GSA Contract Expedite Practices Coming Under Congressional Scrutiny

I was recently talking to a contact within the GSA (who shall remain nameless). They told me that the practice of expediting GSA Multiple Award Schedule reviews will soon be reviewed by a Congressional panel. While Congress is reviewing this practice, the GSA will uphold the normal GSA Contract expedite procedures within all Acquisition Centers until a determination is made.

What is a GSA Contract Expedite?

This practice to “bump” a Contractors offer to the front of the line for a speedy review has been commonly used for years. It is not standardized among the GSA Acquisition Centers, however, it is actually quite fractured. I have been able to secure many expedites for my clients, and in my experience there has been no rhyme or reason to when a GSA Contract expedite is approved or denied. As I understand it, the supervisor reviews the details and the expedite is at their discretion. Here are some of the common threads of the current process:

  • There must be enough Time for the GSA to review the offer (around 2 months minimum)
  • The opportunity must be Upcoming, with solid details on the release and close date
  • The opportunity must be High Priority with a high dollar amount (this is subjective)
  • The Scope must fit into the GSA Schedule (and one or more SINs)
  • The Request must come from a Federal Buyer (CO usually), not on scouts honor 🙂

Why the GSA Expedites Some Offer Reviews

A contractor receives this special treatment only in the event that a federal buyer has an upcoming opportunity and requests that the Contractors GSA Offer be expedited. This results in the Contractor receiving the expedite, moving to an immediate review, and usually they will see their GSA Contract award within 1-3 months (rather than the normal 6+ month review time currently experienced).

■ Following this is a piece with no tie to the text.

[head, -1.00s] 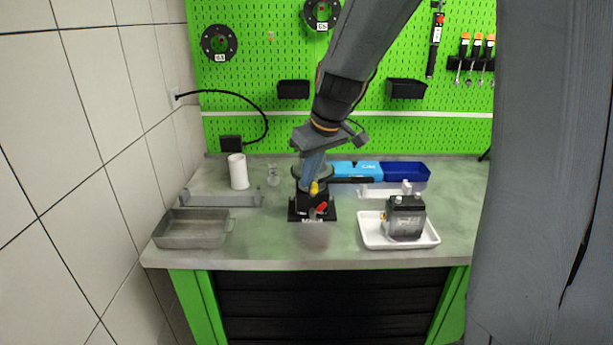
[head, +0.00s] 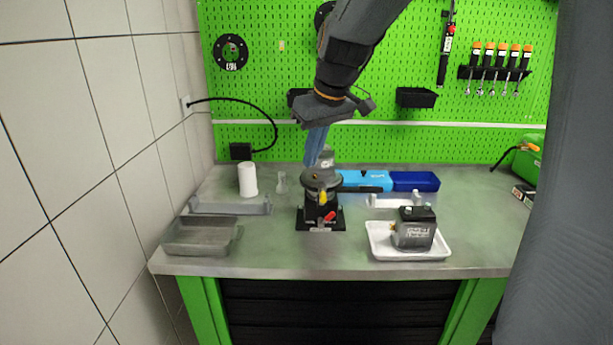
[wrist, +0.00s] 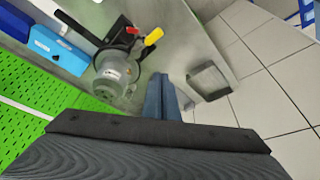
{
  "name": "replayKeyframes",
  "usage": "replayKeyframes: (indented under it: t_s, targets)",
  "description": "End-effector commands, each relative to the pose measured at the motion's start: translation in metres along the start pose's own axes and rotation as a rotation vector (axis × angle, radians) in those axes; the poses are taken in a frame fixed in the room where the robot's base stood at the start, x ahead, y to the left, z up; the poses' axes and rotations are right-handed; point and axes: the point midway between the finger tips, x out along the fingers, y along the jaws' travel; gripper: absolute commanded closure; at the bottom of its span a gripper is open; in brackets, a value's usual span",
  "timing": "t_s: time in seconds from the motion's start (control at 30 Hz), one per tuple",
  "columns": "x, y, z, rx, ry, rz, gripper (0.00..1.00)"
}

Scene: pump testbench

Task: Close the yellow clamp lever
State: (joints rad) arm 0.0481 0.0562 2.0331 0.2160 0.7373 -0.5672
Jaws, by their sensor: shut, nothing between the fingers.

It is in the best interest of the GSA to expedite these offer reviews because they will receive the Industrial Funding Fee (IFF) which is 0.75% of the dollar amount used under the GSA Contract. This IFF funds the GSA department that oversees the review and maintenance of GSA Contracts. So, if there is a $10 million opportunity, then the GSA will receive $75K from the IFF, which is a mid-range federal employees annual salary.

Additionally, the mission of the GSA as an Agency is to serve the Acquisition needs of federal buyers. So, the practice of expediting an offer is arguably just good customer service, right? Maybe not, lets look at the argument against.

GSA Contract Expedites as an Unfair Practice

Congress isn’t trying to step on the toes of federal buyers with their urgent and high-cost needs. They will evaluate this practice because there have been complaints by Contractors who have had to wait longer for their GSA Contract review as a result of the expedite of other Contractors.

Shouldn’t the Contractors who do not have an expedite case be given fair access to the opportunities? By delaying the review time of one, to give another Contractor “Cuts,” is the GSA (and federal Acquisition community at large) giving preferential treatment?

This is a complex question, it is nuanced and different in the case of every match between Contractor and the unique solution they offer. To give you an idea of the complexity, here are the two extreme examples:

(1) An opportunity can only be fulfilled by one Contractor in the entire world. Their offerings is a proprietary software that they have developed to fit the specific requirements of that agency. The buyer needs fulfillment ASAP for national security reasons, and they purchase through GSA Contracts due to internal policies.

(2) An opportunity could be adequately filled by a large pool of contractors, but the buyer has purchased Open Market from a Contractor for years and trusts them. Recent policy changes now require these purchases to go through GSA Contracts. The solution is completely generic and the pool of products are all common among Contractors within the industry.

As you can see, these are two very different examples, and the big question here is: Why is the Federal Buyer requesting the GSA expedite for the Contractor? It could be for several reasons, but they tend to fall into three categories:

  • They are forced to rely on the Contractor because their solution is proprietary
  • It makes business sense to work with the Contractor (price, superior solution, etc.)
  • The Buyer prefers the Contractor (for their own reasoning), and wants to limit competition in order to maintain their relationship.

The first two examples are logically sound, but the third is a slippery slope, and one that Congress does not want to become a common occurrence.

Conclusion

While the practice of  offering a GSA Contract expedite can be extremely useful in serving federal buyers, it could be mis-used. The GSA only rarely knows what the intentions of a buyer are, and the common practice is currently to allow front-of-the-line status to Contractors who have a buyer’s request.

Congress will be reviewing this complex practice in the coming months (or years), to assure that this is not mis-used, and fairness is practiced among the Federal Acquisition Community. So, expect some FAR clauses on GSA Contract expedite practices in the near future.